### Short task
Can you transcribe every line exactly and leave the pictures behind?

### Information provided
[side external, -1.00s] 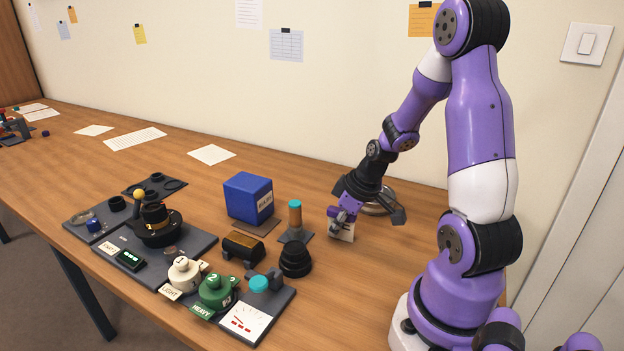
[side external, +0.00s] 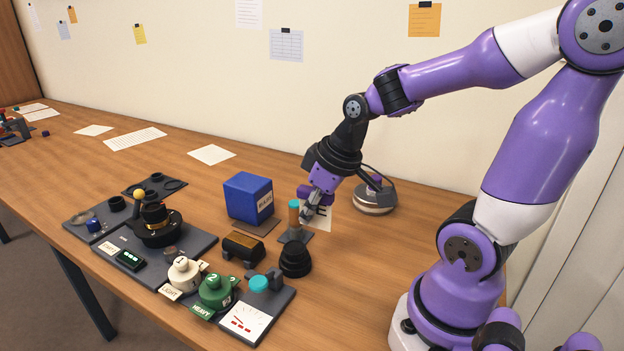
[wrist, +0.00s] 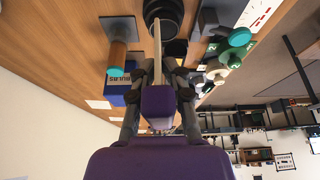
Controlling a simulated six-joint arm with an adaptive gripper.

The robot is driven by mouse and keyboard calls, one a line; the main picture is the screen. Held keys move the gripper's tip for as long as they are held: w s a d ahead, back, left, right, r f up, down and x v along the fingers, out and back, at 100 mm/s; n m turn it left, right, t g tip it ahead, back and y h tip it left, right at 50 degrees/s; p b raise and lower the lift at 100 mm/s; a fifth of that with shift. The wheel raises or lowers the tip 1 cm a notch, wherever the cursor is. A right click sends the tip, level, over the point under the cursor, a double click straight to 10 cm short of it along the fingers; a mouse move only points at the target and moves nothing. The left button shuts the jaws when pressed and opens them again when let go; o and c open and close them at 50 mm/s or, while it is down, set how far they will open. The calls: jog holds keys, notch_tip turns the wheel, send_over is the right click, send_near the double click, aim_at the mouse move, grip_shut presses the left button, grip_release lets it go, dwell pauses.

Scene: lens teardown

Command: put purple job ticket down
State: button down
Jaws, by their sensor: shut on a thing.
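The job ticket (side external: 323,218) is a pale card with dark marking. In the side view it hangs upright from my gripper (side external: 309,211), partly hidden by the fingers, just behind and right of the orange post with a teal top. In the wrist view the ticket (wrist: 157,42) shows nearly edge-on as a thin pale strip beyond the fingers. My gripper (wrist: 158,82) is shut on it, with a purple block between the fingers. I cannot tell whether the card's lower edge touches the table.
The teal-topped post (side external: 294,216) stands very close on the left. A blue box (side external: 248,196) is behind it, and a black stepped cone (side external: 295,259) is in front. A round silver-based object (side external: 374,202) is at right. Bare wood (side external: 365,255) lies right of the cone.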

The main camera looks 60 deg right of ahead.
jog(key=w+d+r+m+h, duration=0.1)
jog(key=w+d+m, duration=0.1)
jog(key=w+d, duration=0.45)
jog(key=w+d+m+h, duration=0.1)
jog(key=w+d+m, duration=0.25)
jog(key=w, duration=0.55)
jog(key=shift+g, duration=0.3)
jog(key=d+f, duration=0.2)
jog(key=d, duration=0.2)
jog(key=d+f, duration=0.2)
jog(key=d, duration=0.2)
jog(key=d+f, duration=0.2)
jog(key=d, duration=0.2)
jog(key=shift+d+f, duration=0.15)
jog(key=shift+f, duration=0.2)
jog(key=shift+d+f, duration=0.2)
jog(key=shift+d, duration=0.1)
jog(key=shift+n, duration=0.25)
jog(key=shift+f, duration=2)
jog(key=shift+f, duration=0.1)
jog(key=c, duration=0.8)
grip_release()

### Answer for this exercise
[side external, -1.00s] 
[side external, +0.00s] 
[wrist, +0.00s] 
Controlling a simulated six-joint arm with an adaptive gripper.

The robot is driven by mouse and keyboard calls, one a line; the main picture is the screen. Held keys move the gripper's tip for as long as they are held: w s a d ahead, back, left, right, r f up, down and x v along the fingers, out and back, at 100 mm/s; n m turn it left, right, t g tip it ahead, back and y h tip it left, right at 50 degrees/s; p b raise and lower the lift at 100 mm/s; a fifth of that with shift. The wheel raises or lowers the tip 1 cm a notch, wherever the cursor is. A right click sends the tip, level, over the point under the cursor, a double click straight to 10 cm short of it along the fingers; a mouse move only points at the target and moves nothing. The left button shuts the jaws when pressed and opens them again when let go; o and c open and close them at 50 mm/s or, while it is down, set how far they will open. The calls: jog holds keys, notch_tip turns the wheel, send_over is the right click, send_near the double click, aim_at the mouse move, grip_shut presses the left button, grip_release lets it go, dwell pauses.

Scene: lens teardown

Command: put purple job ticket down
State: button down
Jaws, by their sensor: shut on a thing.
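The job ticket (side external: 323,218) is a pale card with dark marking. In the side view it hangs upright from my gripper (side external: 309,211), partly hidden by the fingers, just behind and right of the orange post with a teal top. In the wrist view the ticket (wrist: 157,42) shows nearly edge-on as a thin pale strip beyond the fingers. My gripper (wrist: 158,82) is shut on it, with a purple block between the fingers. I cannot tell whether the card's lower edge touches the table.
The teal-topped post (side external: 294,216) stands very close on the left. A blue box (side external: 248,196) is behind it, and a black stepped cone (side external: 295,259) is in front. A round silver-based object (side external: 374,202) is at right. Bare wood (side external: 365,255) lies right of the cone.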

The main camera looks 60 deg right of ahead.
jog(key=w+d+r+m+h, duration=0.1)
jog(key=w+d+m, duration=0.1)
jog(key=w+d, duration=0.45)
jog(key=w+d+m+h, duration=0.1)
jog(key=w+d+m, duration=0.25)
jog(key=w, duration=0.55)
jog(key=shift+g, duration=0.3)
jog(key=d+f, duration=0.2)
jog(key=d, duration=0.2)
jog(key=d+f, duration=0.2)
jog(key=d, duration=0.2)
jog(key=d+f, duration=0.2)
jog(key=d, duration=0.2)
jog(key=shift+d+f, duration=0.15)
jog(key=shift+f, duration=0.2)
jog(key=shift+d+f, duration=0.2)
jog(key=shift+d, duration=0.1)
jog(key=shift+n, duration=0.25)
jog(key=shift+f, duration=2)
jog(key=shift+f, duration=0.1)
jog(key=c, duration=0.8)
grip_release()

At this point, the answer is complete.